It is also clear that many of these former ALP voters have different priorities to committed Greens. Leximancer analysis shows the likelihood of traditional Greens voters mentioning "climate change" and "carbon tax" is much higher than for former ALP voters, who prefer strategic issues like "leadership" and "parties".

Erstwhile Labor voters have moved to the Greens to get their former party to show some "leadership", rather than because they want to see the Greens prosper for their own sake.

The contrast between Greens voters and Labor voters in general is even more stark. While climate change is obviously important to Labor voters, traditional issues such as health and education take precedence. Both of these issues are virtually absent from Greens responses, including those of the Labor defectors.

Cost of living, a top concern for Liberals, is also absent, .

These differences possibly reflect the economic and social bases of the three groups.
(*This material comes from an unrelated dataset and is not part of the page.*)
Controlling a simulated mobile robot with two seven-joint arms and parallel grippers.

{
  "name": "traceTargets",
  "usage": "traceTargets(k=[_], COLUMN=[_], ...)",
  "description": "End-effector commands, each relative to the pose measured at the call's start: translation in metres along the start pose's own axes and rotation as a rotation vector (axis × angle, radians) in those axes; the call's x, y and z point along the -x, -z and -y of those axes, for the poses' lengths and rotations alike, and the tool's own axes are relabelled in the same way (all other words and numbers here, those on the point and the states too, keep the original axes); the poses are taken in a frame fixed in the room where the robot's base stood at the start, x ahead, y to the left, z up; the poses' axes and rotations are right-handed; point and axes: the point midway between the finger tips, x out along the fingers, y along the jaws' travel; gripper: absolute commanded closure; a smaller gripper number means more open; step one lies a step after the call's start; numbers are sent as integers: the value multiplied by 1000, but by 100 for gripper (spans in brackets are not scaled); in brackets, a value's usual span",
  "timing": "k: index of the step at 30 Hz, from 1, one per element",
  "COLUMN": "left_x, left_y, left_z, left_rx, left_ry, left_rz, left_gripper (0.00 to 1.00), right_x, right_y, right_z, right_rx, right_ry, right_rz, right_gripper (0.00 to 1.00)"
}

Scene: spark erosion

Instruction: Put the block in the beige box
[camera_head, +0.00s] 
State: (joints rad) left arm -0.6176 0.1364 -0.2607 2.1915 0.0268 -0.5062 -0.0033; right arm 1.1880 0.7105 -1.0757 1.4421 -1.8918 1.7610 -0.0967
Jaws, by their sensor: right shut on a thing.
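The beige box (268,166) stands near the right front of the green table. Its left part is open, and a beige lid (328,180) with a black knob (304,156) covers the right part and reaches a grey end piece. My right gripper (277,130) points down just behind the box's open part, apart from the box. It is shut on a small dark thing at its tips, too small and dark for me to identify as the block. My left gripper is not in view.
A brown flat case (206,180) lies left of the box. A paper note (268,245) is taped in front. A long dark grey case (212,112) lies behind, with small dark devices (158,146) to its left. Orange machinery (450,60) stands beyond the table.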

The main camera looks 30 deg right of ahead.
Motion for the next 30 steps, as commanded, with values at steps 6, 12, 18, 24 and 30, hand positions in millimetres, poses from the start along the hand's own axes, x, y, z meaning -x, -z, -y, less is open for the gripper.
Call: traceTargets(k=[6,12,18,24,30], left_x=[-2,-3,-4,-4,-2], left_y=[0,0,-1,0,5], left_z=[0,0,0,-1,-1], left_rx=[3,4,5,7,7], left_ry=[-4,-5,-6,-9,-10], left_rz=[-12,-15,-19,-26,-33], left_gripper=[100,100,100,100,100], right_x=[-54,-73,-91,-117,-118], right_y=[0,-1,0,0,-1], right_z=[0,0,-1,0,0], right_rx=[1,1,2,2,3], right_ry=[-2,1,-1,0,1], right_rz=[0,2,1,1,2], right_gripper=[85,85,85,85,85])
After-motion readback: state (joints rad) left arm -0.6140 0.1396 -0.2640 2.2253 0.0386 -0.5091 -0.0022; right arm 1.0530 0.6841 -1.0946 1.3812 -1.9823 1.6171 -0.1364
In our online sample Greens voters tend to be younger and more female than the general population of respondents. We also know from other studies that Greens voters tend to be better educated and wealthier than most.
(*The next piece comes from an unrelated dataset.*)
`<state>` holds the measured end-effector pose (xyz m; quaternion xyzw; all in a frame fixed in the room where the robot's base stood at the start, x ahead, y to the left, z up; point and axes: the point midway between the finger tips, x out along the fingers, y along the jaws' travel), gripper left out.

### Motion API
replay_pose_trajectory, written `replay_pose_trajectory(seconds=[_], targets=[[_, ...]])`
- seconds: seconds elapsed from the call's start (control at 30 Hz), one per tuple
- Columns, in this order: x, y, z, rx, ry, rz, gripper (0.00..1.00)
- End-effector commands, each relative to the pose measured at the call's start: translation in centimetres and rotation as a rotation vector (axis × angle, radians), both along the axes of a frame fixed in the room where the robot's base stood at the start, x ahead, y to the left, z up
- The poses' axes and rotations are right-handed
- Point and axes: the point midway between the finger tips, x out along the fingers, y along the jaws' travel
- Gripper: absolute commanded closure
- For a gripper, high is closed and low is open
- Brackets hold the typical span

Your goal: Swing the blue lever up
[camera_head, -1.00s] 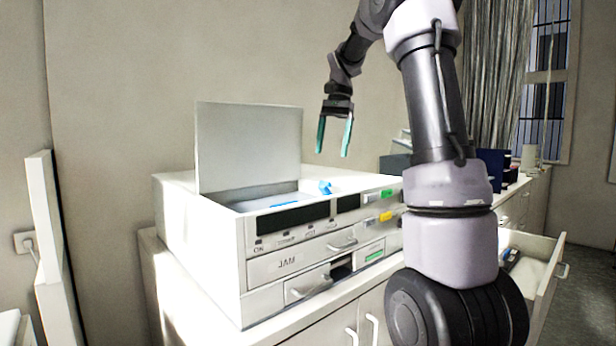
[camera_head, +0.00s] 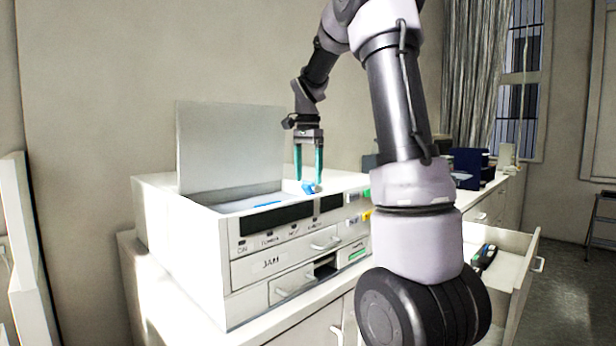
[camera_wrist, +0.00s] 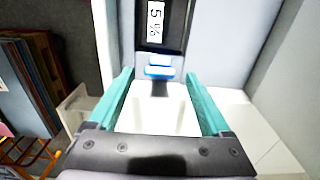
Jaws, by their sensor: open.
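A small blue lever (camera_head: 311,187) sits on top of the white machine (camera_head: 150,215), by the right end of its open top bay. Its exact tilt is hard to tell. My gripper (camera_head: 308,177) points down with its teal fingers apart, just above and around the blue lever in the head view. In the wrist view a blue piece (camera_wrist: 158,71) shows between the fingertips, below a dark panel with a white label (camera_wrist: 155,22). The fingers hold nothing that I can see. Whether they touch the lever is unclear.
A raised grey lid (camera_head: 230,145) stands at the left of the bay, where a blue strip (camera_head: 266,204) shows. The machine's front has a JAM drawer (camera_head: 270,262) and several buttons. An open drawer (camera_head: 505,262) juts out at the right. Wall stands close behind.

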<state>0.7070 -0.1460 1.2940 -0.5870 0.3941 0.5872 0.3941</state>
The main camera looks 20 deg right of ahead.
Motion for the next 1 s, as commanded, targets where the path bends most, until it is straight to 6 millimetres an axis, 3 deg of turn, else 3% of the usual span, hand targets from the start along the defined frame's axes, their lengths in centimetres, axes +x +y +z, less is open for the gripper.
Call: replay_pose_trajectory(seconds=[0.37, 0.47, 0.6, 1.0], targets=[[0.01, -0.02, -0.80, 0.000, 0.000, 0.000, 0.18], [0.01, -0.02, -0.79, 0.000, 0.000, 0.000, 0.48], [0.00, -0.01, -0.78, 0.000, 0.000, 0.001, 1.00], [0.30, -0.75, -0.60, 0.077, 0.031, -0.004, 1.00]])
This probably insulates them from some of the cost of living pressures and gives them the liberty and inclination to pay attention to more long-term issues such as climate change, without undue concern for the financial cost of measures like a carbon tax or ETS.

To many other Australians this may make them look insensitive, but to Greens voters the future is more important than the present. You get a sense committed Greens voters see the party as prophetic.

These two things limit their potential growth. To displace Labor the Greens need to appeal to a much broader base, but with half their base using them to send Labor a message and the other half largely unconcerned with the issues of the middle ground, there is no institutional momentum to reach out. Either Australians will be converted to Greenness, or the party will self-limit around these levels. The latter is more likely.

At the same time their messianic approach impacts Labor's popularity, with the influence of the Greens one of the most cited reasons for voting Coalition. Labor and the Greens need to figure out how to work better more effectively together, or they may find themselves perpetually struggling over the spoils of opposition. Claims one party will take over from the other don't help.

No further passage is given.